Goal: Gather up every line from the entries below that uses the word "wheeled".

>> begin Extracted information

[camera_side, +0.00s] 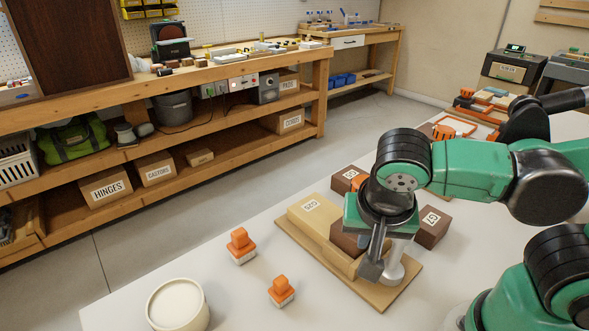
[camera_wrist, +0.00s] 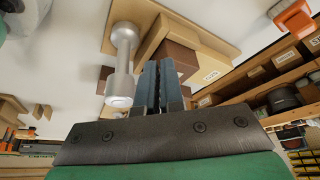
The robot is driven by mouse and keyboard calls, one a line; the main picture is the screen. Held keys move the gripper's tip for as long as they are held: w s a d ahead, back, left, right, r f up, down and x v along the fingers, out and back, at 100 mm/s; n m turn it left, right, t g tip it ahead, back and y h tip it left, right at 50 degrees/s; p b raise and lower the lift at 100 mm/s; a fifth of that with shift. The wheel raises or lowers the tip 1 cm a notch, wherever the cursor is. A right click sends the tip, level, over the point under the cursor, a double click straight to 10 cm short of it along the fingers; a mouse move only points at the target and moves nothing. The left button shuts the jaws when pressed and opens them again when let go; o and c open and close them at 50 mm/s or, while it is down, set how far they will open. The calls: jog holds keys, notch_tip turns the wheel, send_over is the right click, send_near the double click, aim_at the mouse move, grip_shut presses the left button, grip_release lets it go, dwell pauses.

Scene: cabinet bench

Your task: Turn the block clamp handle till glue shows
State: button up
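The block clamp is a wooden board (camera_side: 402,287) with a pale block (camera_side: 317,215) and a dark brown block (camera_side: 345,238) on it. A silver metal part with a round end (camera_side: 393,268), probably the clamp handle, stands at the board's near right and is partly behind my gripper. It shows as a shaft with two thicker ends in the wrist view (camera_wrist: 122,65). My gripper (camera_side: 371,268) points down just beside it. In the wrist view its fingers (camera_wrist: 159,70) lie close together, right of the silver part and apart from it, with nothing seen between them. No glue is visible.
Loose brown blocks (camera_side: 433,226) lie beyond the board. Two orange-topped pieces (camera_side: 240,245) and a white round tub (camera_side: 178,306) stand left on the white table. Orange trays (camera_side: 455,127) lie at the far right. The table between tub and board is mostly clear.

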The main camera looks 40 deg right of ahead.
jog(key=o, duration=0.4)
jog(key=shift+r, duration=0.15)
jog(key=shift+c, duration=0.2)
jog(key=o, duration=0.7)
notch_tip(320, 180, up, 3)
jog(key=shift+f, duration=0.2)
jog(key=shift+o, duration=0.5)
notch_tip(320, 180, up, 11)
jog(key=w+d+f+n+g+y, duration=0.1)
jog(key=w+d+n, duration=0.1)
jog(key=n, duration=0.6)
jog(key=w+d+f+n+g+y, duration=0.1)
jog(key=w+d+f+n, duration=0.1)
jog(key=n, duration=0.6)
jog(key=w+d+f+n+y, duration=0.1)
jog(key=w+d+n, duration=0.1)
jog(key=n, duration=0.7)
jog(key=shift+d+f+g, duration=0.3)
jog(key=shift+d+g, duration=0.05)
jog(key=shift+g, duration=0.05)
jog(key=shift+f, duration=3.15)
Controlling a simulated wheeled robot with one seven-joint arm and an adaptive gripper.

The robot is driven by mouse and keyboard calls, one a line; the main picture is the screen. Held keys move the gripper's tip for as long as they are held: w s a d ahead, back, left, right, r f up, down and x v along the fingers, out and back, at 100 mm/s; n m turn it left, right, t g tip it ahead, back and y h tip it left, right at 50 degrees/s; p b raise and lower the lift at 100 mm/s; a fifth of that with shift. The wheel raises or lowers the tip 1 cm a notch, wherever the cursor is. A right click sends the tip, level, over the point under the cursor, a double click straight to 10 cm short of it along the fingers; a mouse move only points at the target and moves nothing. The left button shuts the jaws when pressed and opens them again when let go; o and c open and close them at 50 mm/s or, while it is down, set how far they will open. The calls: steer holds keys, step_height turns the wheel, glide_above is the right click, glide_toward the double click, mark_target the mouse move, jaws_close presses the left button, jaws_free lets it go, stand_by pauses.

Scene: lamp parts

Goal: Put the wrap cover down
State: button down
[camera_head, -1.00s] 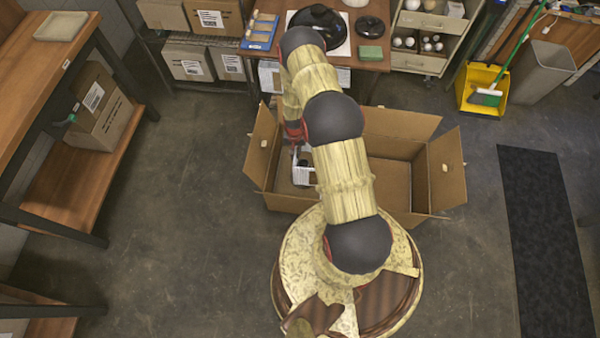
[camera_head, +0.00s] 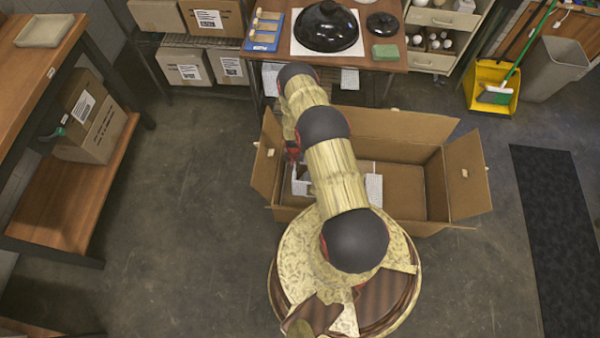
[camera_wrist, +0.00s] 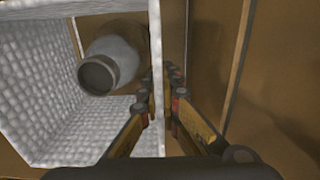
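The wrap cover (camera_wrist: 65,60) is a white, quilted, open-sided box of bubble-like wrap. In the wrist view it fills the left side. My gripper (camera_wrist: 163,82) has its two fingers close together on either side of the cover's thin right wall, pinching it. A grey rounded part with a dark round opening (camera_wrist: 112,66) shows within the cover. In the head view the cover (camera_head: 300,187) shows inside the left end of the open carton (camera_head: 408,190), partly hidden by my arm. I cannot tell whether it touches the carton floor.
Another white wrapped piece (camera_head: 374,188) shows in the carton right of my arm. The carton's right part is bare. Behind it stands a table (camera_head: 372,62) with a black dome (camera_head: 326,27) and a green block (camera_head: 385,52). A wooden shelf (camera_head: 75,205) stands at left.

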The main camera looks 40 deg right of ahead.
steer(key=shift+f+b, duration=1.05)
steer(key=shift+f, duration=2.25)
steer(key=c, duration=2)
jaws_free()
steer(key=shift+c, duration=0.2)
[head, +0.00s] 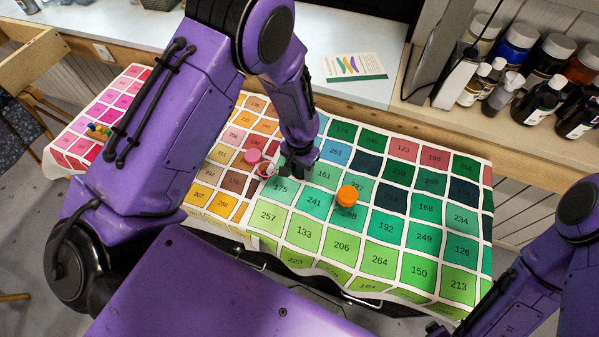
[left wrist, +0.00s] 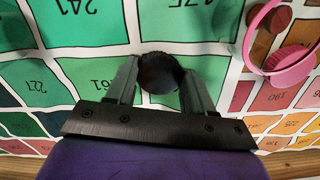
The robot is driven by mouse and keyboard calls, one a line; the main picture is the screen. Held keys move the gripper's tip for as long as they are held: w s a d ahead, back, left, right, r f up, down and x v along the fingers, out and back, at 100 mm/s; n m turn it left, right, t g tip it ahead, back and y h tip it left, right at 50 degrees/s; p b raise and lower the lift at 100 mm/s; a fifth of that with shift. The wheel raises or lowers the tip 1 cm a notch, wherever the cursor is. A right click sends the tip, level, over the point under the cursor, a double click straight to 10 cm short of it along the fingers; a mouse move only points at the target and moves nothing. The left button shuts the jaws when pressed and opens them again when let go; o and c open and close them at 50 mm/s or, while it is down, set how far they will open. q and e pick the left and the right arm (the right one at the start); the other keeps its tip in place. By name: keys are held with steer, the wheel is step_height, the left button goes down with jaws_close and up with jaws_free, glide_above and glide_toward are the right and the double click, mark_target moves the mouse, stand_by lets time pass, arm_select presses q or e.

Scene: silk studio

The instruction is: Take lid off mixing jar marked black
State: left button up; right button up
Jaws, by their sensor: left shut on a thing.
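My left gripper (head: 291,172) is low over the colour-chart cloth in the head view. In the left wrist view its two fingers (left wrist: 160,88) are closed on the sides of a round black lid (left wrist: 158,72). The lid is seen from above; whether a jar is under it is hidden. An orange-topped jar (head: 347,195) stands to the right of the gripper. A pink lid (head: 252,155) and a pink-rimmed thing (head: 266,170) are just left of it.
The numbered colour-chart cloth (head: 412,270) covers the table, mostly bare to the right. A printed card (head: 353,67) lies on the pale counter behind. Several paint bottles (head: 540,98) stand at the back right. Small coloured items (head: 98,131) lie at far left.

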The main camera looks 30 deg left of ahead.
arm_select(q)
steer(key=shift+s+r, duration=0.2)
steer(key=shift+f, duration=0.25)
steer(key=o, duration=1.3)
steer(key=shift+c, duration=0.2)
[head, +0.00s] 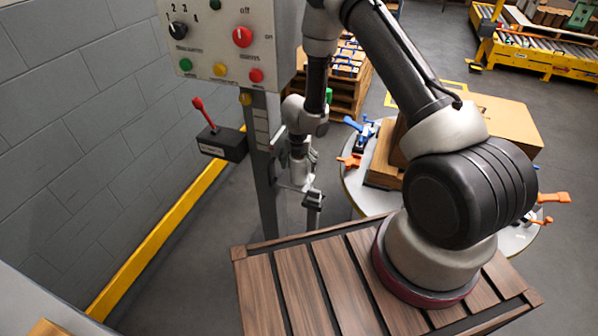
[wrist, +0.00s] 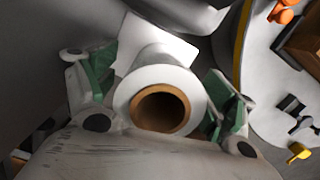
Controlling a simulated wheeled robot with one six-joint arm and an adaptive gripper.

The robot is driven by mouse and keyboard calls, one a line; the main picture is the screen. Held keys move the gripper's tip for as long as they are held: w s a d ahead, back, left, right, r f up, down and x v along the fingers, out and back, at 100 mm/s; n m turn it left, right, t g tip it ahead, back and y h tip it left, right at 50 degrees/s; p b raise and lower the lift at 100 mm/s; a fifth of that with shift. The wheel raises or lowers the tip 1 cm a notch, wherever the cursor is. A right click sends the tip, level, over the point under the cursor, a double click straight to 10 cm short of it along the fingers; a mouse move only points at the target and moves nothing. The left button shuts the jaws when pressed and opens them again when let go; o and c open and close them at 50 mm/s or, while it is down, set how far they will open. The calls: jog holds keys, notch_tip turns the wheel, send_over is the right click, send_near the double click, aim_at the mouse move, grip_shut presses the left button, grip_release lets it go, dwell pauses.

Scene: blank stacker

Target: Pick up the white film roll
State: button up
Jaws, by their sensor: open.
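The white film roll (wrist: 188,82) shows in the wrist view with its round end facing the camera and a brown hollow core (wrist: 160,108) in its middle. My gripper (wrist: 160,72) has its two green-padded fingers spread, one on each side of the roll. I see no clear grip on it; contact with the fingers cannot be told. A pale flat sheet or surface shows behind the roll. In the head view my gripper (head: 304,183) hangs low beside a grey post, and the roll cannot be told apart there.
A control box (head: 215,45) with buttons stands on the grey post (head: 263,165) close beside my gripper. A red-levered box (head: 222,143) and a yellow rail (head: 150,250) lie to the left. A round table (head: 354,190) with clamps and a cardboard box (head: 500,120) is to the right.

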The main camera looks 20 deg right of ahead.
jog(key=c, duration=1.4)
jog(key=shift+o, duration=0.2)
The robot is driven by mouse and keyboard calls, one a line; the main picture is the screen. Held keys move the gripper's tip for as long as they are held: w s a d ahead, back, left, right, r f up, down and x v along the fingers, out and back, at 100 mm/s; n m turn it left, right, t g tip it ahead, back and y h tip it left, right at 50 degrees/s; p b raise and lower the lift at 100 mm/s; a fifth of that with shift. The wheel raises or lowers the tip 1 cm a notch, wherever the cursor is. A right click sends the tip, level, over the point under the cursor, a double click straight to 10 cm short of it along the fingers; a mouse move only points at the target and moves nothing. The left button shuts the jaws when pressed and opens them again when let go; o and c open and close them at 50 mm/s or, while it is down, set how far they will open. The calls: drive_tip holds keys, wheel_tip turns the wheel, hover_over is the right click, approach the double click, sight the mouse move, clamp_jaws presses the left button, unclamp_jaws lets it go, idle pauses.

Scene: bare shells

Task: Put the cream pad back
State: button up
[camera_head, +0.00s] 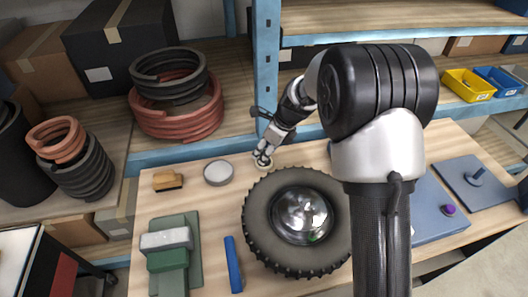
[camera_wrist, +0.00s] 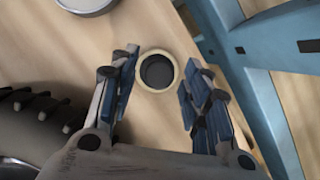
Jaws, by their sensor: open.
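A small round cream pad (camera_wrist: 144,82) with a dark round centre lies on the wooden bench top in the wrist view. It appears between the fingers of my open gripper (camera_wrist: 160,75), with clear wood showing on both sides of it. In the head view my gripper (camera_head: 264,154) is low over the bench behind the tyre, near the blue post, and the pad (camera_head: 264,165) is mostly hidden there. The gripper holds nothing. I cannot tell the exact height of the fingers above the pad.
A tyre with a shiny hub (camera_head: 258,220) lies in front of the gripper. A blue rack post (camera_head: 266,60) stands behind. A round grey tin (camera_head: 218,173), a brush (camera_head: 168,181), green blocks (camera_head: 168,259) and a blue bar (camera_head: 233,265) lie left. A blue tray (camera_head: 430,215) is right.

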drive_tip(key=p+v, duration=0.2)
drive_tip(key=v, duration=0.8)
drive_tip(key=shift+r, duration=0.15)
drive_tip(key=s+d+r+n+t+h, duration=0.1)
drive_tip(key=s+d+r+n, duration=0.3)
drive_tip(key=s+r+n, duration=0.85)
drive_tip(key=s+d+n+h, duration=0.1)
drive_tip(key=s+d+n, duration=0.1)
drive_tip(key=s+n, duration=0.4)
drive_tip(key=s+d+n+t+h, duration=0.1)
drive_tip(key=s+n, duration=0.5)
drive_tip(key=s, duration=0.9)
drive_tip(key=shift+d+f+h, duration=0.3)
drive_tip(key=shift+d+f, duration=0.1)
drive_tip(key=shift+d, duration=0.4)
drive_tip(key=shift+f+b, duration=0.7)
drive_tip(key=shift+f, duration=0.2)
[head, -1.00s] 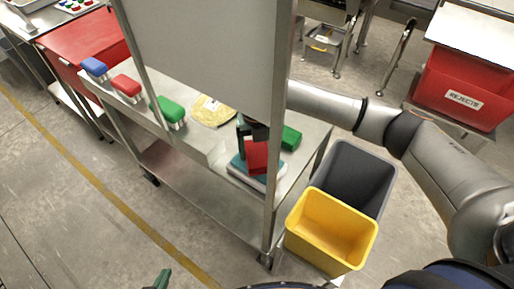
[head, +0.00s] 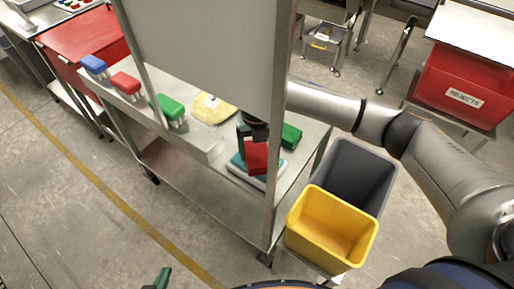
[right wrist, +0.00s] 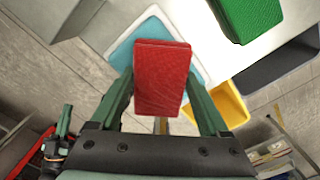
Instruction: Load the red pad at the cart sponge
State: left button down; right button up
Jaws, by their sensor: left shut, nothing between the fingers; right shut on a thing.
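The red pad (head: 257,158) is held in my right gripper (head: 254,137), whose fingers are on either side of it in the right wrist view (right wrist: 162,88). The pad is over the teal sponge (head: 238,164), which lies in a white-rimmed tray on the steel cart. The sponge also shows behind the pad in the right wrist view (right wrist: 123,54). I cannot tell whether pad and sponge touch. A cart post hides part of this area in the head view. My left gripper (head: 162,278) is shut and empty at the bottom edge, away from the cart.
A green block (head: 291,136) stands close beside the sponge. Blue (head: 94,64), red (head: 125,82) and green (head: 171,106) brush-like pads line the cart's left part, near a yellow cloth (head: 212,108). Yellow (head: 331,235) and grey (head: 360,175) bins stand at its right.

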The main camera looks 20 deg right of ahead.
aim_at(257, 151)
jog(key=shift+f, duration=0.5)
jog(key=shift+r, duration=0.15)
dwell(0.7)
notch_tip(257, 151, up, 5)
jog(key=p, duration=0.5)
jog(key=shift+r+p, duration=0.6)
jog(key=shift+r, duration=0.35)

>> end Extracted information

Solution for this task:
Controlling a simulated wheeled robot with one seven-joint arm and an adaptive gripper.
Controlling a simulated wheeled robot with one six-joint arm and an adaptive gripper.

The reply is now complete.